━━ Source data ━━

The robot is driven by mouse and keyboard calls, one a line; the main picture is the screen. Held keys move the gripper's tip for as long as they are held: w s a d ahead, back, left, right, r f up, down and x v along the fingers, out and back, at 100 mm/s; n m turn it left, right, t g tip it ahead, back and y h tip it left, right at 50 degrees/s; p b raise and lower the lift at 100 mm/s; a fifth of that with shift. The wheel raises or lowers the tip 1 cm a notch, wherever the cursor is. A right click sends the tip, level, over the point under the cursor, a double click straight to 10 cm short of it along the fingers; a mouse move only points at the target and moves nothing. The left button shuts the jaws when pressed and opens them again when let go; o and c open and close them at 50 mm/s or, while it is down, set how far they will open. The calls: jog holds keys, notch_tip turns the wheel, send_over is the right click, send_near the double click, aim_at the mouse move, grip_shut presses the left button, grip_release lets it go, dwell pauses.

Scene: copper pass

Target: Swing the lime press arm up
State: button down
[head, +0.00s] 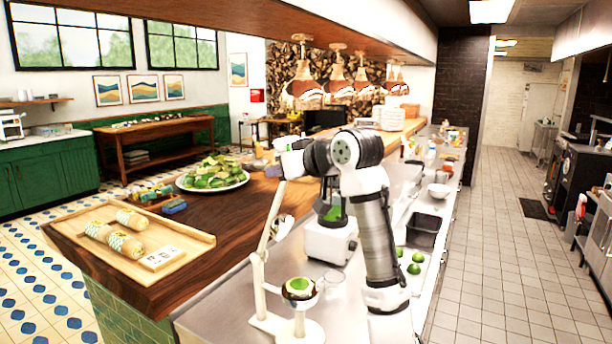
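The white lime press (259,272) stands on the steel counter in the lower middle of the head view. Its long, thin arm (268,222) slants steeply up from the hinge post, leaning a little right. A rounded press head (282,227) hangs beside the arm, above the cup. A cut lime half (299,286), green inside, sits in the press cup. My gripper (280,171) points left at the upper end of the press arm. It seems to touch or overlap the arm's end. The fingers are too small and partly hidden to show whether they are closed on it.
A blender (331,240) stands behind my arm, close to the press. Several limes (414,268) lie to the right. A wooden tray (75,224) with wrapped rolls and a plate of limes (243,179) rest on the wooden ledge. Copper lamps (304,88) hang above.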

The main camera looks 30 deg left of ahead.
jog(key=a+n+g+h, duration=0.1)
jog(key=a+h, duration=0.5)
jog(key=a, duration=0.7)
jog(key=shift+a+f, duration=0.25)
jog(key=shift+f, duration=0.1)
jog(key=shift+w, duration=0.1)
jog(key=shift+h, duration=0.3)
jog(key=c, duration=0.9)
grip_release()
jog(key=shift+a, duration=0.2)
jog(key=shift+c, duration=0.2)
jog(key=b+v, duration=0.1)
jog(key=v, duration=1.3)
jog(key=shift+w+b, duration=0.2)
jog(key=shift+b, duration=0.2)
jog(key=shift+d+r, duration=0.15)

━━━

> _Task goal_:
Repeat, word for word, only the lines from the line holding "Target: Swing the lime press arm up" through the line holding "State: button down", with both of those lines included.

> _Solution below_:
Target: Swing the lime press arm up
State: button down

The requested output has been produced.